In my second year of college I took LSD. In my third year of college I read Whitman and Henry Miller, paused, and continued eating drugs. In my fourth year, one summer day by the seaside, I first read the Bhagavad Gita and learned that spiritual life meant not to take drugs but, as Krishna ordered, "Surrender unto Me." But, how do you surrender to God? What does "surrender" mean? And who is God?

So I read Ramakrishna, Lao Tzu, Buddha, and countless countless commentaries and interpretations and concluded that spiritual understanding was not a home-study course. I had to live it. I had to find a spiritual master.

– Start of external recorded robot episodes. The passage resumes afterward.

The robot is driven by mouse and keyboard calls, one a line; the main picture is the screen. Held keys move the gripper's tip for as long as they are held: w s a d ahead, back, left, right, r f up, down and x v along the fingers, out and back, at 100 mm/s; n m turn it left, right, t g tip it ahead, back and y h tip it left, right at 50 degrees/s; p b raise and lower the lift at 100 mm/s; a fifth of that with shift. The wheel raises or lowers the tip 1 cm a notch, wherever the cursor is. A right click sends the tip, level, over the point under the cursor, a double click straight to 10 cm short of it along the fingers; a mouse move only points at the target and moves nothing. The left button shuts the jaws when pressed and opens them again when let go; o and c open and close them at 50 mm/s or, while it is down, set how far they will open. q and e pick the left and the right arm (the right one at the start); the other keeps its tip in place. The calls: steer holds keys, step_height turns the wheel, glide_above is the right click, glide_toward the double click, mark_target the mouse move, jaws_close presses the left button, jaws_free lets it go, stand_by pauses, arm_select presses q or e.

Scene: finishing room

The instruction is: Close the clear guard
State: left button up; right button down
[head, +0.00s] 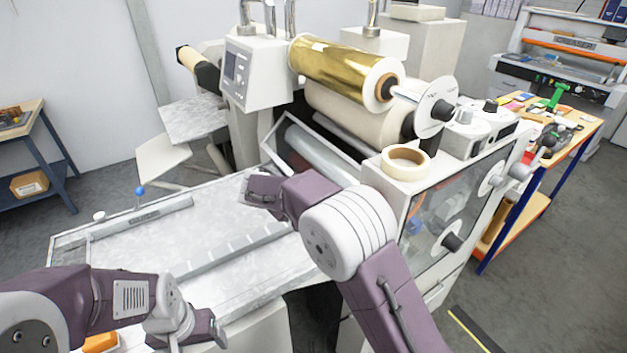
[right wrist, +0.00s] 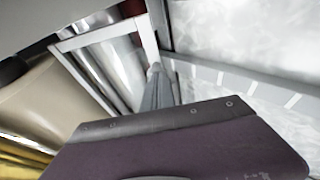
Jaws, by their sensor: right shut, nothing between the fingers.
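The clear guard (head: 312,147), a see-through panel in a pale frame, stands tilted in front of the rollers in the head view. Its lower right part is hidden behind my right arm. Its frame also shows at the upper left of the right wrist view (right wrist: 100,33). My right gripper (head: 258,190) is shut and empty, over the feed table just in front of the guard's lower left corner. Whether it touches the frame I cannot tell. My left gripper (head: 215,335) is low at the table's front edge, away from the guard; its finger opening is unclear.
The flat metal feed table (head: 150,245) with a blue-knobbed side guide (head: 140,192) lies in front. A gold foil roll (head: 340,70) and a cream roll (head: 350,115) sit above the guard. A tape roll (head: 405,160) rests on the right housing.

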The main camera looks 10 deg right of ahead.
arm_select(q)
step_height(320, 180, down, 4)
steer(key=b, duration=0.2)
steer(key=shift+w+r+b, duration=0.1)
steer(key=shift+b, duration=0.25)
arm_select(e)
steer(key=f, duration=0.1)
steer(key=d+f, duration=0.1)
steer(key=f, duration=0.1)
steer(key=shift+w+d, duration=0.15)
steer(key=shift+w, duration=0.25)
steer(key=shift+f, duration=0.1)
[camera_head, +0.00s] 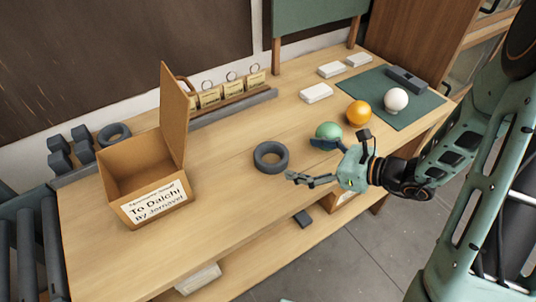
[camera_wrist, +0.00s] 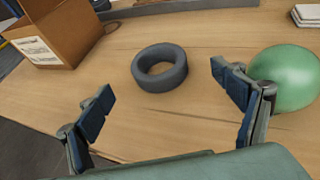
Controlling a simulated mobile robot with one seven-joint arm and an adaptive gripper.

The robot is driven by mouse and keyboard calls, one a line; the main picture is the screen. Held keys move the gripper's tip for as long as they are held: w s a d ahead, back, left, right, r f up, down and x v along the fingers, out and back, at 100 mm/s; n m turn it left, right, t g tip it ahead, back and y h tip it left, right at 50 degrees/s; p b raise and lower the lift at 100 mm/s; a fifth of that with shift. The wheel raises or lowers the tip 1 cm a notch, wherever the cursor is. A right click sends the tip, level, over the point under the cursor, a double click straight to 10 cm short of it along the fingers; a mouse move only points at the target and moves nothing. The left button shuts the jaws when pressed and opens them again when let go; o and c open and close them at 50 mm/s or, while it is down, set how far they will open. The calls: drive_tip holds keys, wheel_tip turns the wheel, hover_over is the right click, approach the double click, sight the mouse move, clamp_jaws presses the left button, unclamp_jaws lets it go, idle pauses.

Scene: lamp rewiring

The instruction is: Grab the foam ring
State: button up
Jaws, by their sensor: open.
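A dark grey foam ring (camera_head: 271,157) lies flat on the wooden table, left of my gripper in the head view. Another dark grey ring (camera_head: 114,134) lies at the back left behind the cardboard box. In the wrist view the nearer foam ring (camera_wrist: 160,68) lies ahead of my gripper, between the lines of its two fingers. My gripper (camera_head: 312,162) is open and empty, its fingers spread wide with blue pads. It also shows in the wrist view (camera_wrist: 165,95). The ring is apart from both fingers.
An open cardboard box (camera_head: 153,180) labelled "To Daichi" stands at the left. A green ball (camera_head: 328,130) sits close beside my gripper. Table around the nearer ring is clear.

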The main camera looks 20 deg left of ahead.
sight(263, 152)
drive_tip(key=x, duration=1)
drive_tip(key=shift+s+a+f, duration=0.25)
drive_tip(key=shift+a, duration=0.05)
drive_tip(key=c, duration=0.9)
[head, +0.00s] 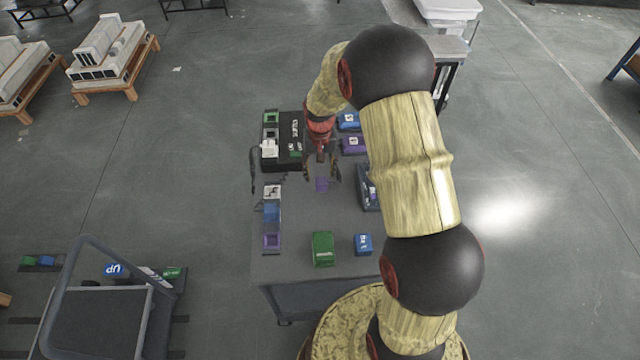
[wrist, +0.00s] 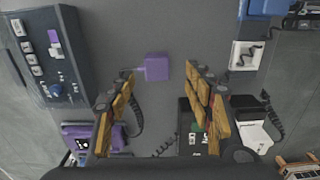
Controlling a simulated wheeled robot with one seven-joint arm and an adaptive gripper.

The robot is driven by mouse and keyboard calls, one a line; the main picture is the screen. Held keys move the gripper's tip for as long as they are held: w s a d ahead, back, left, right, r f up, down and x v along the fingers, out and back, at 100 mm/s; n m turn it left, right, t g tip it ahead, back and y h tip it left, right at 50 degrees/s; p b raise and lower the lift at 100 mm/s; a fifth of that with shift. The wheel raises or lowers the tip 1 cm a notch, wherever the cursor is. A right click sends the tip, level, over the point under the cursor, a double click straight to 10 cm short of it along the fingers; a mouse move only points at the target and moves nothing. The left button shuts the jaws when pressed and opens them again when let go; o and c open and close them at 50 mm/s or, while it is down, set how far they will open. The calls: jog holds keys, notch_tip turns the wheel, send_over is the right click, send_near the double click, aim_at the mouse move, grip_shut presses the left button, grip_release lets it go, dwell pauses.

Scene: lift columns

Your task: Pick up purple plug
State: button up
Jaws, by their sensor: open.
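The purple plug (head: 322,184) is a small purple block lying on the grey table, near the middle of the tabletop. In the wrist view the purple plug (wrist: 156,67) lies just beyond and between the fingertips, nearer the left one. My gripper (head: 321,172) hangs over the table with its fingers apart, close to the plug. In the wrist view my gripper (wrist: 158,74) is open with nothing between its fingers. I cannot tell the exact height of the fingertips above the table.
On the grey table (head: 300,205) stand a green box (head: 323,248), a blue box (head: 363,244), a panel strip (head: 272,215) at left, a black unit (head: 283,155) at the back left, and blue (head: 348,122) and purple (head: 354,145) boxes behind. A control box (wrist: 58,60) stands beside my fingers.

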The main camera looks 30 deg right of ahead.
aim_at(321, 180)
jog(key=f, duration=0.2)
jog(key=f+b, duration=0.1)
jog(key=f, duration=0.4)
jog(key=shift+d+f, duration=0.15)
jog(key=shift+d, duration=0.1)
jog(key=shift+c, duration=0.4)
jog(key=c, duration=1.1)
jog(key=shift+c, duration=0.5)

I hung around the oriental bookstores, looking for my guru; thinking the old lady at Orientalia a sage; seeing people who passed me on the street and wondering, "Are you my guru? Are you my guru?" Uptown I wandered to the swamis who sat enthroned with harems of soggy old ladies fanning them with their talk. Still, they were swamis. I spoke to one who told me to either get married or stop fornicating. It seemed natural. I stopped searching for that ultimate satisfaction in sex, and immediately I felt liberated from having to play the "male" role. I stopped eating meat; it came naturally, but still I was feeling for my guru.

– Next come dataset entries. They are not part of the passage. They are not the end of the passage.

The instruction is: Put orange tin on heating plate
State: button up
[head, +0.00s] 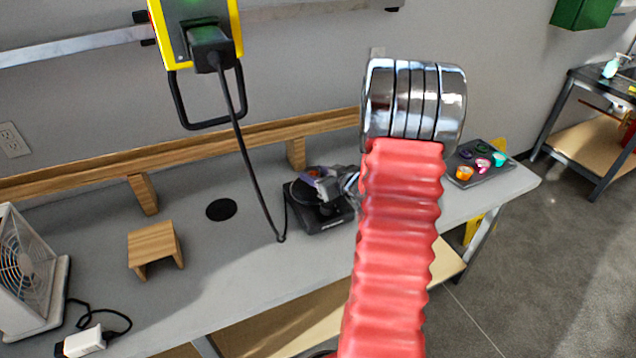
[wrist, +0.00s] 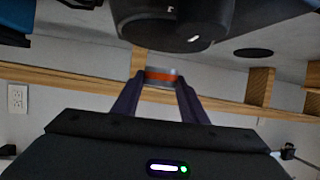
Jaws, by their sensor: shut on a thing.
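My gripper (head: 312,176) is shut on the orange tin (wrist: 160,77), whose orange band and grey rims show between the two purple fingers in the wrist view. In the head view the gripper is over the black heating plate (head: 322,224) on the bench; only a small bit of orange shows there, and the arm covers part of the area. The wrist view is upside down and shows a dark round-edged body, seemingly the heating plate (wrist: 170,28), close to the tin. I cannot tell whether the tin touches the plate.
A black tray (head: 486,180) with several coloured pots stands at the bench's right end. A wooden stand (head: 153,244), a black disc (head: 221,209) and a fan (head: 24,270) are to the left. A cable (head: 240,140) hangs from a yellow-edged wall unit (head: 196,22) to the bench beside the plate.

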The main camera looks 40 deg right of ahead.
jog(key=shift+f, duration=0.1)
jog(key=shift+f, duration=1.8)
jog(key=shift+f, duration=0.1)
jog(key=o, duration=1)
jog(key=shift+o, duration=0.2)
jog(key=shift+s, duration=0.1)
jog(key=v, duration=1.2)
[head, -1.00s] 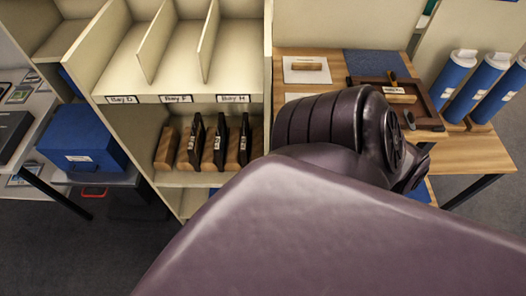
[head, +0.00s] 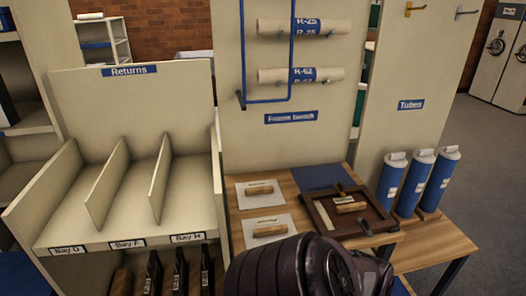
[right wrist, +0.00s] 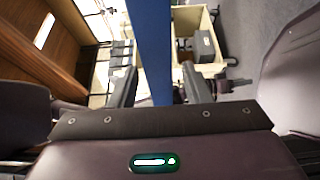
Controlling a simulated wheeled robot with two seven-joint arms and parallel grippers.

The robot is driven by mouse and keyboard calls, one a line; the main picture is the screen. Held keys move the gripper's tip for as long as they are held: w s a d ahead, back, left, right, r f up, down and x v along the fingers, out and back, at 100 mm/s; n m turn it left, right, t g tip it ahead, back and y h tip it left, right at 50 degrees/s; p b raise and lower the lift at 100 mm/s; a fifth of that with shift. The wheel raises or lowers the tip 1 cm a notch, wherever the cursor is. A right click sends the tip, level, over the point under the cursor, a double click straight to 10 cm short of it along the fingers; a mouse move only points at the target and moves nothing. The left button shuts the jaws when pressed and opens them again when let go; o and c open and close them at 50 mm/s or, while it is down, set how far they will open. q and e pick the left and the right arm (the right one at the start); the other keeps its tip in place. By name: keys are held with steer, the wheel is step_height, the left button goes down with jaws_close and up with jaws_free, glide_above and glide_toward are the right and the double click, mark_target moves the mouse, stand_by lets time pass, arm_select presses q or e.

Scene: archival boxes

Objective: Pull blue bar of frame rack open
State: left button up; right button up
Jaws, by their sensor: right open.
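In the head view, a thin blue bar (head: 243,52) forms a U-shaped outline on the cream panel, around the ends of two labelled rolls. In the right wrist view, a wide blue bar (right wrist: 152,35) runs upright between the fingers of my right gripper (right wrist: 155,75). The fingers are open, one on each side of it; contact is not clear. I cannot tell whether both views show the same bar. In the head view my right arm covers the bottom middle, and its gripper is hidden. My left gripper is not in view.
A wooden bench (head: 295,207) holds two white cards with wooden blocks and a dark wooden tray (head: 322,222). Blue tubes (head: 415,185) stand to its right. The Returns shelf (head: 130,100) with dividers is at left. Grey floor is open at right.

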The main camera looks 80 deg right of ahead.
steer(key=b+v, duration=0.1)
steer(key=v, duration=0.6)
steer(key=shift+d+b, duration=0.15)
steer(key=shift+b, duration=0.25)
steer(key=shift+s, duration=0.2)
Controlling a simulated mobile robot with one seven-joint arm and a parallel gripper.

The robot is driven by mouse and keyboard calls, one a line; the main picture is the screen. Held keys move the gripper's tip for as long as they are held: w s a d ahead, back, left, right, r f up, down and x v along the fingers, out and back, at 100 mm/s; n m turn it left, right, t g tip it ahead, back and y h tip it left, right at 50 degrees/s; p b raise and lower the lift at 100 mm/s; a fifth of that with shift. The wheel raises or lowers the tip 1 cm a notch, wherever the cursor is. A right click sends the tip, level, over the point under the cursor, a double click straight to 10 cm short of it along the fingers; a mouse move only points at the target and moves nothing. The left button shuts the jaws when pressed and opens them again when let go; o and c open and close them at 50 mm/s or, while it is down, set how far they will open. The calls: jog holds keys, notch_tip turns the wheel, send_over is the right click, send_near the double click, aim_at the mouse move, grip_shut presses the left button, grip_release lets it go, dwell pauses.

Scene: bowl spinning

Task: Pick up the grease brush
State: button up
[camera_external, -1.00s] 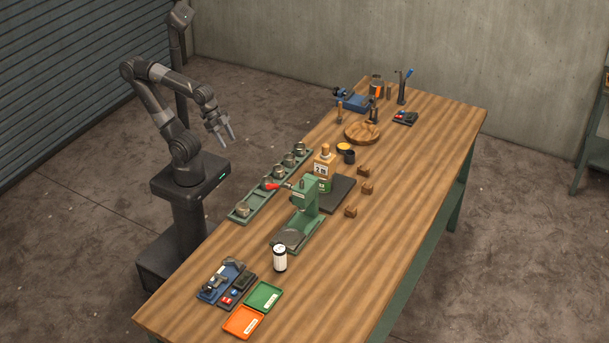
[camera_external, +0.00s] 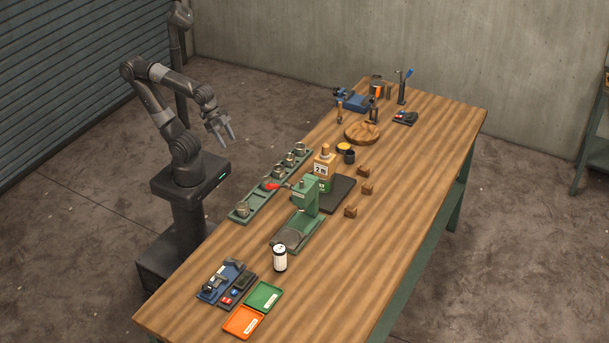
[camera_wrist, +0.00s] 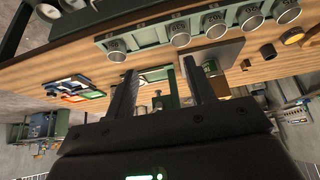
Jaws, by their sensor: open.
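My gripper (camera_external: 226,137) hangs in the air left of the workbench, beyond its long edge, with its fingers apart and nothing between them. In the wrist view both fingers of my gripper (camera_wrist: 158,68) stand spread over the bench. I cannot tell for sure which thing is the grease brush. A small upright thing with a wooden handle (camera_external: 339,112) stands near the far end of the bench, well away from my gripper. A dark upright thing with a blue top (camera_external: 402,88) stands farther back. A small dark tin with a yellow top (camera_external: 344,147) sits mid-bench.
A green rack of metal cups (camera_external: 256,205) lies along the bench's near-left edge. A green press (camera_external: 305,205), a white canister (camera_external: 280,258), a round wooden board (camera_external: 362,133) and green and orange trays (camera_external: 264,297) stand on the bench (camera_external: 340,270). Its right side is mostly clear.

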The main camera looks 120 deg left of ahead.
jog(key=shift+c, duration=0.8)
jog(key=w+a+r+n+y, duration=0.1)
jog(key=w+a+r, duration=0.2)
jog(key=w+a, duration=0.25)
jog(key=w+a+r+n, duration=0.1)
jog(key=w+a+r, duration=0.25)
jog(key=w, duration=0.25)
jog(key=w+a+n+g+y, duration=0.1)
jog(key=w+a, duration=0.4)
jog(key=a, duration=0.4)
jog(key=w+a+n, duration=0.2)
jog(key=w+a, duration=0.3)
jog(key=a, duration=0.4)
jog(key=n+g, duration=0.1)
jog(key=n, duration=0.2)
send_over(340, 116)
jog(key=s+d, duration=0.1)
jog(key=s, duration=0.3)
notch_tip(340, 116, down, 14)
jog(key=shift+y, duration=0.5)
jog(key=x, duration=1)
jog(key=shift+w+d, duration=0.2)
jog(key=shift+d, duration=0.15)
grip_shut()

One evening an old drug friend came by with a leaflet, saying that he had just been to a storefront several blocks away where there was this swami who spoke bad English into a tape recorder, and Allen Ginsberg was there. The leaflet read, International Society for Krishna Consciousness, Incorporated and offered ecstasy through transcendental sound vibrations. Right?

So I went. And I chanted HARE KRISHNA, not knowing what I was singing. It just sounded very pretty. And after the service I walked the streets, singing HARE KRISHNA; only I couldn't remember the tune or the proper order. So, I sat in Washington Square, while some guys near me were panting over a stick of pot, and I sang HARE KRISHNA to my own tune that was so wrong I had to eliminate the final HARE HARE. It was such a beautiful experience, so beautiful in fact that I actually did not want to realize I was enjoying it, because as soon as you examine it and say, "It's nice," you are thinking about it. This is something you just want to experience purely without any self-consciousness. It's called "bliss." I knew I would never be the same again.

I went back the next morning and learned the tune and the words properly, and it was even better. The next day my job as an elementary school teacher was to begin. How could I go to a job? I just wanted to sit in that bare storefront and sing HARE KRISHNA. So that morning I paced the streets thinking my parents had spent all this money for my education, and I was trying to be responsible, and it was to be my first real job. I wandered into a church. It was so quiet. I started humming HARE KRISHNA and then chanted softly so as not to disturb the handful of worshippers there, and at once the ties of family and responsibility snapped. How foolish of me to hesitate in giving up everything. I fancied myself so free and I was binding myself to what other people would think of me.

I walked straight back to that storefront and asked a Minerva-haired fellow if I could speak with the Swami. We crossed an open courtyard where a tall, thin boy with eyes that never seemed to blink sat typing in the summer morning sunshine, like a scribe in a Lower East Side monastery.

Upstairs A.C. Bhaktivedanta Swami sat in faded saffron robes on a mat with a typewriter, stacks of papers, and a yellow tin box before him. He greeted me with a smile that was gigantic, like an ocean, and such jolly eyes, and I had the feeling he had been expecting me. I told him my desire to give everything up, my job, my family, my responsibilities, everything, and be his student. "It is not necessary to renounce your activities. Just change your consciousness! You keep your job and your responsibilities, but just chant HARE KRISHNA. This is Krishna Consciousness."

I agreed, declaring that all my wages were his. "Thank you very much," he said.

Later I feared I had been too hasty, but chanting burns away all doubts. I am no longer Bruce Scharf who went to college, read great books, took drugs, had sexual experiences, and wondered who he was and what he was doing here. Now I am Brahmananda das Brahmachary who is struggling to serve his Spiritual Master sincerely and submissively. It is so difficult yet so natural.